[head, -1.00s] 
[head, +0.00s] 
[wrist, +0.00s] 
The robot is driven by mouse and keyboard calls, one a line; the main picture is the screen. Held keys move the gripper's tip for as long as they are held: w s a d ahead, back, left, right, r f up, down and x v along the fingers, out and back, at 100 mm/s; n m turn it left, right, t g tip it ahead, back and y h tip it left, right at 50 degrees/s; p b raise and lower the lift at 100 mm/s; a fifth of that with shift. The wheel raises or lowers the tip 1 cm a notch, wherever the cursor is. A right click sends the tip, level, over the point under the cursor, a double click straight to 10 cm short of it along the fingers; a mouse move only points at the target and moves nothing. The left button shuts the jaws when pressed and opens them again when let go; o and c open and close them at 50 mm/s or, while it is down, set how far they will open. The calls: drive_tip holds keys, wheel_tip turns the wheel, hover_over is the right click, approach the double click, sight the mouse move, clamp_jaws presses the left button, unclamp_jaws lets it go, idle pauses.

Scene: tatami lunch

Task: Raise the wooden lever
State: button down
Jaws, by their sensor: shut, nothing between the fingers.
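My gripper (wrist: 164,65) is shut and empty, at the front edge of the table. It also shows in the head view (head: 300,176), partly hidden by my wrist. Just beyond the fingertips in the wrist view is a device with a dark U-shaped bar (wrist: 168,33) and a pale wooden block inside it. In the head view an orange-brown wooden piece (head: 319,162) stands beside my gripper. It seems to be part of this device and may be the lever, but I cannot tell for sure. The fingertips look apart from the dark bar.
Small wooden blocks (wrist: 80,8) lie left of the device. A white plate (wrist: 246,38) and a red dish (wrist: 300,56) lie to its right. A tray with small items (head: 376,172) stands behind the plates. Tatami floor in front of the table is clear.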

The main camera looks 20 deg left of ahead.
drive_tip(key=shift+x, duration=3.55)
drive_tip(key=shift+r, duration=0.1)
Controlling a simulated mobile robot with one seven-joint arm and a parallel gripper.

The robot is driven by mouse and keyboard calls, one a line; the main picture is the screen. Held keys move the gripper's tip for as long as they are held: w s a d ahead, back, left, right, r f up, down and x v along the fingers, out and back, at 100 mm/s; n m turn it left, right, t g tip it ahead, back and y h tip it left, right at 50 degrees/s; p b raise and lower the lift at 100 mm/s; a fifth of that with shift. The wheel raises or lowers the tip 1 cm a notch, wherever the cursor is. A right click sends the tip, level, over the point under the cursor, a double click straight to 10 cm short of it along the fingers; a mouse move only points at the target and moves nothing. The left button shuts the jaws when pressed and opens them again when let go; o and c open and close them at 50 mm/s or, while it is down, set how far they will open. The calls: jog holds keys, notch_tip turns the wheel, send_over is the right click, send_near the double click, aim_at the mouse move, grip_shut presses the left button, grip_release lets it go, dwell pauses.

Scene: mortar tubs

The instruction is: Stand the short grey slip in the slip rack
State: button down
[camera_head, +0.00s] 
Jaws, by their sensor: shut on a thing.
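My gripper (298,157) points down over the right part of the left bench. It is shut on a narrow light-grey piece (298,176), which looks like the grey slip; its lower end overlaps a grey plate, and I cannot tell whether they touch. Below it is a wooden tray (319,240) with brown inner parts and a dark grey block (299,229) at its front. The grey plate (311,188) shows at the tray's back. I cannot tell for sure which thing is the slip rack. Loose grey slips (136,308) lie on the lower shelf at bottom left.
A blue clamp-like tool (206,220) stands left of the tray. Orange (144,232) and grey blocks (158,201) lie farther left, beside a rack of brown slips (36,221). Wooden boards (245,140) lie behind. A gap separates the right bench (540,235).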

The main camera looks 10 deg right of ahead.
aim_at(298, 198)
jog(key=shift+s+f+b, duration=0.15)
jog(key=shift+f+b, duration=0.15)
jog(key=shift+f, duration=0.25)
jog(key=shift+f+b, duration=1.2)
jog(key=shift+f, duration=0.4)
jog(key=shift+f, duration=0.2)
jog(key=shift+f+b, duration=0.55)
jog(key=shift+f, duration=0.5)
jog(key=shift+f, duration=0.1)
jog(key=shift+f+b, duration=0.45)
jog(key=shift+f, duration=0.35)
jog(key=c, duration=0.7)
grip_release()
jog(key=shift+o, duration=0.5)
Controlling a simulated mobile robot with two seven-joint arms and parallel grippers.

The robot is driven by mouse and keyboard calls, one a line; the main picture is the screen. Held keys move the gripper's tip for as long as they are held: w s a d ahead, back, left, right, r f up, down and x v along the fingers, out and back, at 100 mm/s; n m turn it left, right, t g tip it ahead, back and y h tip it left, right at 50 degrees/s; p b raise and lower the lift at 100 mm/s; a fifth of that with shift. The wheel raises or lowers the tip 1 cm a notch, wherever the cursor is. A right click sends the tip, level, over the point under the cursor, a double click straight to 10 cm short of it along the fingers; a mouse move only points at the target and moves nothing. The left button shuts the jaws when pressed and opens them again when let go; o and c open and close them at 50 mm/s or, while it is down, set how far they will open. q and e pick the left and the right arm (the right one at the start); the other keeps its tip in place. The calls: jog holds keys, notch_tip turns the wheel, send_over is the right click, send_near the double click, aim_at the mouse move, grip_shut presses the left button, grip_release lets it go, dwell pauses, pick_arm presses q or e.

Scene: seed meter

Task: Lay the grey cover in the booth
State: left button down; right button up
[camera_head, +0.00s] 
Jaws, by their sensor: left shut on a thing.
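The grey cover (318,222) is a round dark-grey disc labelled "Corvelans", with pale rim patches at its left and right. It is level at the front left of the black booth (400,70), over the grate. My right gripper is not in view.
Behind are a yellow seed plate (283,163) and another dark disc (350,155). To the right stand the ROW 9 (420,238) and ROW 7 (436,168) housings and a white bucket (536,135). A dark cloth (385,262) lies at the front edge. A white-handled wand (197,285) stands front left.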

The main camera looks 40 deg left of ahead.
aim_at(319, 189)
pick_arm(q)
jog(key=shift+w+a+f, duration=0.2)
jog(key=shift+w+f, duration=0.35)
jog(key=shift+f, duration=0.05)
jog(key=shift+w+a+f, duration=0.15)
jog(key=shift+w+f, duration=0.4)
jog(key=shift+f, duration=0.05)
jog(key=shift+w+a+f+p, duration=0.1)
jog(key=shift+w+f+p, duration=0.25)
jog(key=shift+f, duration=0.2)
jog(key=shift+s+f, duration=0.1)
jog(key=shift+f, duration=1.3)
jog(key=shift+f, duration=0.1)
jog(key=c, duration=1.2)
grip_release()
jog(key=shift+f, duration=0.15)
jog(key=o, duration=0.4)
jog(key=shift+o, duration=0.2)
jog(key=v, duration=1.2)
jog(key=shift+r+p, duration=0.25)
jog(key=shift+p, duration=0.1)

* **Exercise instructions**:
Emit the full listing verbatim.

* **Response to this exercise**:
[head, -1.00s] 
[head, +0.00s] 
[wrist, +0.00s] 
The robot is driven by mouse and keyboard calls, one a line; the main picture is the screen. Held keys move the gripper's tip for as long as they are held: w s a d ahead, back, left, right, r f up, down and x v along the fingers, out and back, at 100 mm/s; n m turn it left, right, t g tip it ahead, back and y h tip it left, right at 50 degrees/s; p b raise and lower the lift at 100 mm/s; a fifth of that with shift. The wheel raises or lowers the tip 1 cm a notch, wherever the cursor is. A right click sends the tip, level, over the point under the cursor, a double click straight to 10 cm short of it along the fingers; a mouse move only points at the target and moves nothing. The left button shuts the jaws when pressed and opens them again when let go; o and c open and close them at 50 mm/s or, while it is down, set how far they will open. The calls: drive_tip holds keys, wheel_tip turns the wheel, hover_over is the right click, approach the double click, sight the mouse move, clamp_jaws presses the left button, unclamp_jaws lets it go, idle pauses.

Scene: tatami lunch

Task: Raise the wooden lever
State: button down
Jaws, by their sensor: shut, nothing between the fingers.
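My gripper (wrist: 164,65) is shut and empty, at the front edge of the table. It also shows in the head view (head: 300,176), partly hidden by my wrist. Just beyond the fingertips in the wrist view is a device with a dark U-shaped bar (wrist: 168,33) and a pale wooden block inside it. In the head view an orange-brown wooden piece (head: 319,162) stands beside my gripper. It seems to be part of this device and may be the lever, but I cannot tell for sure. The fingertips look apart from the dark bar.
Small wooden blocks (wrist: 80,8) lie left of the device. A white plate (wrist: 246,38) and a red dish (wrist: 300,56) lie to its right. A tray with small items (head: 376,172) stands behind the plates. Tatami floor in front of the table is clear.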

The main camera looks 20 deg left of ahead.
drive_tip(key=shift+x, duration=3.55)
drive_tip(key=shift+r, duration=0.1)
Controlling a simulated mobile robot with one seven-joint arm and a parallel gripper.

The robot is driven by mouse and keyboard calls, one a line; the main picture is the screen. Held keys move the gripper's tip for as long as they are held: w s a d ahead, back, left, right, r f up, down and x v along the fingers, out and back, at 100 mm/s; n m turn it left, right, t g tip it ahead, back and y h tip it left, right at 50 degrees/s; p b raise and lower the lift at 100 mm/s; a fifth of that with shift. The wheel raises or lowers the tip 1 cm a notch, wherever the cursor is. A right click sends the tip, level, over the point under the cursor, a double click straight to 10 cm short of it along the fingers; a mouse move only points at the target and moves nothing. The left button shuts the jaws when pressed and opens them again when let go; o and c open and close them at 50 mm/s or, while it is down, set how far they will open. The calls: jog holds keys, notch_tip turns the wheel, send_over is the right click, send_near the double click, aim_at the mouse move, grip_shut presses the left button, grip_release lets it go, dwell pauses.

Scene: mortar tubs

The instruction is: Stand the short grey slip in the slip rack
State: button down
[camera_head, +0.00s] 
Jaws, by their sensor: shut on a thing.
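My gripper (298,157) points down over the right part of the left bench. It is shut on a narrow light-grey piece (298,176), which looks like the grey slip; its lower end overlaps a grey plate, and I cannot tell whether they touch. Below it is a wooden tray (319,240) with brown inner parts and a dark grey block (299,229) at its front. The grey plate (311,188) shows at the tray's back. I cannot tell for sure which thing is the slip rack. Loose grey slips (136,308) lie on the lower shelf at bottom left.
A blue clamp-like tool (206,220) stands left of the tray. Orange (144,232) and grey blocks (158,201) lie farther left, beside a rack of brown slips (36,221). Wooden boards (245,140) lie behind. A gap separates the right bench (540,235).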

The main camera looks 10 deg right of ahead.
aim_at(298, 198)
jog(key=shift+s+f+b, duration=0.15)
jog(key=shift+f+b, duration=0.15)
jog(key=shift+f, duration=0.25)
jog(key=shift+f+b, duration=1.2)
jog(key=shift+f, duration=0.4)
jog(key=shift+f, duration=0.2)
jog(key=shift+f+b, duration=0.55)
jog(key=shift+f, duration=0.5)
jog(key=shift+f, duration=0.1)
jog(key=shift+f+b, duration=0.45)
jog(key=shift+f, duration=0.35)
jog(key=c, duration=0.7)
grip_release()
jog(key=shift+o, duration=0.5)
Controlling a simulated mobile robot with two seven-joint arms and parallel grippers.

The robot is driven by mouse and keyboard calls, one a line; the main picture is the screen. Held keys move the gripper's tip for as long as they are held: w s a d ahead, back, left, right, r f up, down and x v along the fingers, out and back, at 100 mm/s; n m turn it left, right, t g tip it ahead, back and y h tip it left, right at 50 degrees/s; p b raise and lower the lift at 100 mm/s; a fifth of that with shift. The wheel raises or lowers the tip 1 cm a notch, wherever the cursor is. A right click sends the tip, level, over the point under the cursor, a double click straight to 10 cm short of it along the fingers; a mouse move only points at the target and moves nothing. The left button shuts the jaws when pressed and opens them again when let go; o and c open and close them at 50 mm/s or, while it is down, set how far they will open. q and e pick the left and the right arm (the right one at the start); the other keeps its tip in place. The calls: jog holds keys, notch_tip turns the wheel, send_over is the right click, send_near the double click, aim_at the mouse move, grip_shut presses the left button, grip_release lets it go, dwell pauses, pick_arm presses q or e.

Scene: seed meter

Task: Lay the grey cover in the booth
State: left button down; right button up
[camera_head, +0.00s] 
Jaws, by their sensor: left shut on a thing.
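The grey cover (318,222) is a round dark-grey disc labelled "Corvelans", with pale rim patches at its left and right. It is level at the front left of the black booth (400,70), over the grate. My right gripper is not in view.
Behind are a yellow seed plate (283,163) and another dark disc (350,155). To the right stand the ROW 9 (420,238) and ROW 7 (436,168) housings and a white bucket (536,135). A dark cloth (385,262) lies at the front edge. A white-handled wand (197,285) stands front left.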

The main camera looks 40 deg left of ahead.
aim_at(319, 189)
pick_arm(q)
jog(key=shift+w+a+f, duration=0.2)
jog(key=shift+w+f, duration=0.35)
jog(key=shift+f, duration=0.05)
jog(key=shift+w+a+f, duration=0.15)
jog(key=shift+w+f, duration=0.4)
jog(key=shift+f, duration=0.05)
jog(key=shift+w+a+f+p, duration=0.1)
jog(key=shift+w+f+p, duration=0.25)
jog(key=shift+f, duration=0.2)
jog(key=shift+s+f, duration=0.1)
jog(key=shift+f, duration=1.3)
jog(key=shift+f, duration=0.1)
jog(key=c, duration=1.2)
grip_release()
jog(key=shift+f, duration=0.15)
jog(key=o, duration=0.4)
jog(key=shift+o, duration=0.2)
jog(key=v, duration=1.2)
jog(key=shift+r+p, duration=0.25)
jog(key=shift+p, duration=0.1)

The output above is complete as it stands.